The Wolverhamption branch will close on 31 December and is expected to become a Tesco in May 2021.

Waitrose added in its briefing: “Despite today’s news, Waitrose shops remain very important to our customers and will also be some areas where we see opportunities to open new shops.”

The John Lewis Partnership has also made a commitment to provide support to those Partners at Caldicot, Ipswich Corn Exchange, and Shrewsbury who are at risk of redundancy through a retraining fund.

‘Last resort’

The business said the fund will contribute up to £3,000 towards a recognised qualification or course for up to two years for any of the 124 Partners with two years’ service or more.
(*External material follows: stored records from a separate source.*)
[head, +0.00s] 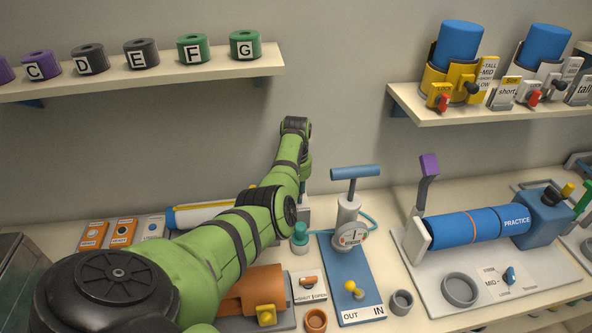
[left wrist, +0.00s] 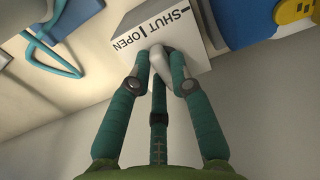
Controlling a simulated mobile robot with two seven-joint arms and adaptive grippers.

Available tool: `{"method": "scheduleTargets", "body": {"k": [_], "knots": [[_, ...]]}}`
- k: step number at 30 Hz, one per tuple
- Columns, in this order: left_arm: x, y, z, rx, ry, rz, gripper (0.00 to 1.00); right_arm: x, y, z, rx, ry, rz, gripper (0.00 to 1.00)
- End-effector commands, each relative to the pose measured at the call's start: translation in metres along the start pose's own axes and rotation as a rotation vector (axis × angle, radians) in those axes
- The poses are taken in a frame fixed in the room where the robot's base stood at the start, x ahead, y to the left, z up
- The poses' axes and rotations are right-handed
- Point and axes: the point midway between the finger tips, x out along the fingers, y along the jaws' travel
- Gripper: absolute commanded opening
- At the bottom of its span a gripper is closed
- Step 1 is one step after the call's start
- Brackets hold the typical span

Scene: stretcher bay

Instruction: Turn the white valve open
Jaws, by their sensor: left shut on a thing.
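The white valve is a white box (left wrist: 195,45) labelled SHUT and OPEN with a pale lever (left wrist: 158,62) on its face. In the left wrist view my left gripper (left wrist: 163,68) has its teal fingers closed around the lever. The lever sits near the middle between the two words; its exact turn is hard to tell. In the head view my left arm reaches across the bench to the back. It hides most of the valve there, and the left gripper's fingers cannot be made out. My right gripper is not in view.
A second SHUT/OPEN plate with an orange lever (head: 308,281) lies in front, beside an orange cylinder (head: 262,285). A blue stand (head: 350,275) with a gauge and pump handle is to the right. The PRACTICE cylinder (head: 470,228) lies further right. Shelves hang above.

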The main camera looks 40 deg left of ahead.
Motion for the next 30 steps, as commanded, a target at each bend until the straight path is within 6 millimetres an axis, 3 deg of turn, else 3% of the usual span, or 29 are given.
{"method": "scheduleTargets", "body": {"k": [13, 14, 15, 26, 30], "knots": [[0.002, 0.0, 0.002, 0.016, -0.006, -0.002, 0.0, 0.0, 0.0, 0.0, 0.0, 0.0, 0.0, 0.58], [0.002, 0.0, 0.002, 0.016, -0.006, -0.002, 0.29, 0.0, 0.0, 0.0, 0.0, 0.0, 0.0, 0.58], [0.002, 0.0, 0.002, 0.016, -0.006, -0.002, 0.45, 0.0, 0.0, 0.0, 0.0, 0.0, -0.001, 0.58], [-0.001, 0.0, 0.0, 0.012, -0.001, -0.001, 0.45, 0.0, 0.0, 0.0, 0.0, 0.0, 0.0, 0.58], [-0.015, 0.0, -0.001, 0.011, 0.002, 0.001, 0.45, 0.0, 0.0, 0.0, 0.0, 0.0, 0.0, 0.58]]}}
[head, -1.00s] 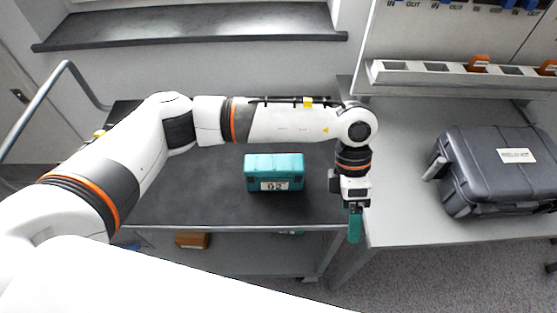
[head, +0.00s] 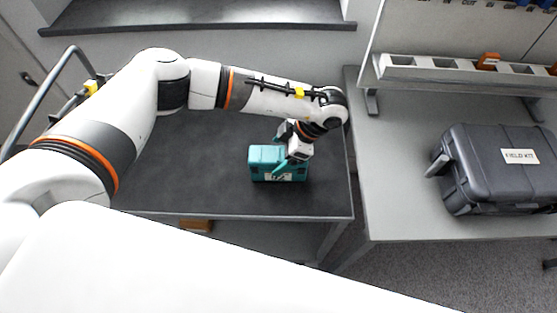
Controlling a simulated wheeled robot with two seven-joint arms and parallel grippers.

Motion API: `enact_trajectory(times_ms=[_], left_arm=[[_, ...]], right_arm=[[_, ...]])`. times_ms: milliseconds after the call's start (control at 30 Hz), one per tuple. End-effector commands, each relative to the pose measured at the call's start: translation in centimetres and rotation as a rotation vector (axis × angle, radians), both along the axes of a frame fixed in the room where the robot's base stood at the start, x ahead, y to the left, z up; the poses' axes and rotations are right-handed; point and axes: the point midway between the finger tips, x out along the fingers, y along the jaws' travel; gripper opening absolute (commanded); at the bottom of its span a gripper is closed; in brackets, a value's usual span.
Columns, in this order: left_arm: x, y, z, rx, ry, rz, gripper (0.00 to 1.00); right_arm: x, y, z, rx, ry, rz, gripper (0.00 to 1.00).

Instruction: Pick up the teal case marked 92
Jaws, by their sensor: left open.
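The teal case (head: 262,157) sits on the dark top of a cart, near its front right part. Its white front label is partly covered by my gripper, so its number is hard to read now. My left gripper (head: 282,166) is open at the right part of the case, with a teal finger in front of it. I cannot tell whether the fingers touch the case. My right gripper is not in view.
The dark cart top (head: 200,180) is otherwise clear around the case. A grey bench (head: 390,200) stands to the right with a dark grey case labelled FIELD KIT (head: 500,165). An orange-brown item (head: 196,226) lies on the cart's lower shelf.

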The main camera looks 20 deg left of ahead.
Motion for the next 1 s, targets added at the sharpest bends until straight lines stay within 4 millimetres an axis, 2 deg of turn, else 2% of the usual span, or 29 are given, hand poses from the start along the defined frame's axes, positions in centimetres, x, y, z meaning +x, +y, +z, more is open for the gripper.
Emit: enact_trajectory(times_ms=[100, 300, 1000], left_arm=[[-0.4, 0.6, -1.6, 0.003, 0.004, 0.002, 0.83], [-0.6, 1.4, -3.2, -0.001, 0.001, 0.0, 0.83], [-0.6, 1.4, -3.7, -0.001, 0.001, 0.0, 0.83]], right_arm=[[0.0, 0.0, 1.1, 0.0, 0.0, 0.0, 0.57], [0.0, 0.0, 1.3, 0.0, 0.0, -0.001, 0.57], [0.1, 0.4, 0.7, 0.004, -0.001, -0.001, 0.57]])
Bérangère Michel, executive director for the John Lewis Partnership, said: “Closing any of our shops is always a last resort and is not a reflection on the dedication of our Partners in Caldicot, Ipswich Corn Exchange, Shrewsbury, and Wolverhampton.

“Sadly, we have not been able to find a way to make these shops profitable in the long-term, despite the hard work of everyone involved.

“Our priority now is the wellbeing and future of our Partners in these shops. We will do everything we can to support them and explore opportunities wherever possible for those who may wish to remain with the Partnership.”